Shannon was awarded a place to read for an MSc in economic and social history at Oxford last March by the university, but was told it was conditional on meeting the college's academic and financial requirements.

He reached the college's academic target after attaining a 2:1 degree from the Open University, but was also asked to prove to the college's satisfaction that he had "resources totalling £21,082" before he could commence study.

He successfully applied to the Co-operative Bank for a professional career development loan of £10,000 which would cover costs of "both the college and university fees, and a modest contribution to living expenses".

However the legal claim by Shannon, who says he is estranged from his mother, who is a bankrupt, and does not know the identity of his father, so is unable to rely on parental help, says: "That still left the financial guarantee unsatisfied, since I was not in possession of the necessary evidence to meet the living costs stipulated by the college."

The claim adds: "For me, the effect of the financial guarantee for living costs is to render the right of access to education at the university illusory, and thus to deny the very essence of that right".

A spokesman for St Hugh's said: "The requirement that postgraduate students provide a financial guarantee in order to take up their course place at the University of Oxford is made clear to potential applicants. The university and college have both made fundraising for postgraduate scholarships a key priority."
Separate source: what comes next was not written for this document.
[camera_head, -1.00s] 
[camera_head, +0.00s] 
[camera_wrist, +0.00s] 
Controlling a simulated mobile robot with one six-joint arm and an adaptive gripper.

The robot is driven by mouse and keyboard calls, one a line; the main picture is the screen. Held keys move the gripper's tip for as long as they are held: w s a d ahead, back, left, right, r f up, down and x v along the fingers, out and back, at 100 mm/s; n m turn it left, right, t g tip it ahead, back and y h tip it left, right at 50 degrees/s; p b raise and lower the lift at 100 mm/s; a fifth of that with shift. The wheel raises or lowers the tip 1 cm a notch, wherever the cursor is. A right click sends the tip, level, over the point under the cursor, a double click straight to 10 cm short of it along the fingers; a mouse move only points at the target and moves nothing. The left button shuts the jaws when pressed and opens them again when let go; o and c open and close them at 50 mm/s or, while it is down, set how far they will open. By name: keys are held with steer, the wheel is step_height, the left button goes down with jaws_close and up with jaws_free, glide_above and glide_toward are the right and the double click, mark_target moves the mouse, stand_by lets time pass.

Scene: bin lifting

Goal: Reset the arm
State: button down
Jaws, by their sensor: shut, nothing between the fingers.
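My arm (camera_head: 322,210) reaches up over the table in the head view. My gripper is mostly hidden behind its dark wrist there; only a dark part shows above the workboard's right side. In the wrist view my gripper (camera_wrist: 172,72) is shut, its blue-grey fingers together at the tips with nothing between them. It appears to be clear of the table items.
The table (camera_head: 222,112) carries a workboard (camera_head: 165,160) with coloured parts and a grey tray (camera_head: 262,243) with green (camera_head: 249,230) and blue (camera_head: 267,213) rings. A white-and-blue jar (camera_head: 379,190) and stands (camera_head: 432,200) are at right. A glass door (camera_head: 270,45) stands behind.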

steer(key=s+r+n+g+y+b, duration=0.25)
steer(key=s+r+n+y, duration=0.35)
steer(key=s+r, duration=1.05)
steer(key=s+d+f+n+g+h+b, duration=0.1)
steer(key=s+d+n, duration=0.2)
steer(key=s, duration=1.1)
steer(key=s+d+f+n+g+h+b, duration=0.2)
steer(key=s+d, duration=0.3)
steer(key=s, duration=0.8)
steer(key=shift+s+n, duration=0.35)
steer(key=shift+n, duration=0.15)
A university spokesman said: "Oxford has been vocal about its wish that postgraduate admissions should be truly needs-blind, and works very hard to make progress towards this aim, both by fundraising for postgraduate support and lobbying the UK government to put in place measures to ensure that postgraduates, like undergraduates, have access to loans that ensure postgraduate study is a possibility for all."

Magda Hassan
01-20-2013, 02:24 PM
It should be illegal to discriminate on grounds of income. It is totally bizarre to be denied an education because of the lack of it. You shouldn't be able to buy your way in or out of any thing. Education should be purely merit based and available for all.

Peter Lemkin
01-20-2013, 03:10 PM
It should be illegal to discriminate on grounds of income. It is totally bizarre to be denied an education because of the lack of it. You shouldn't be able to buy your way in or out of any thing. Education should be purely merit based and available for all.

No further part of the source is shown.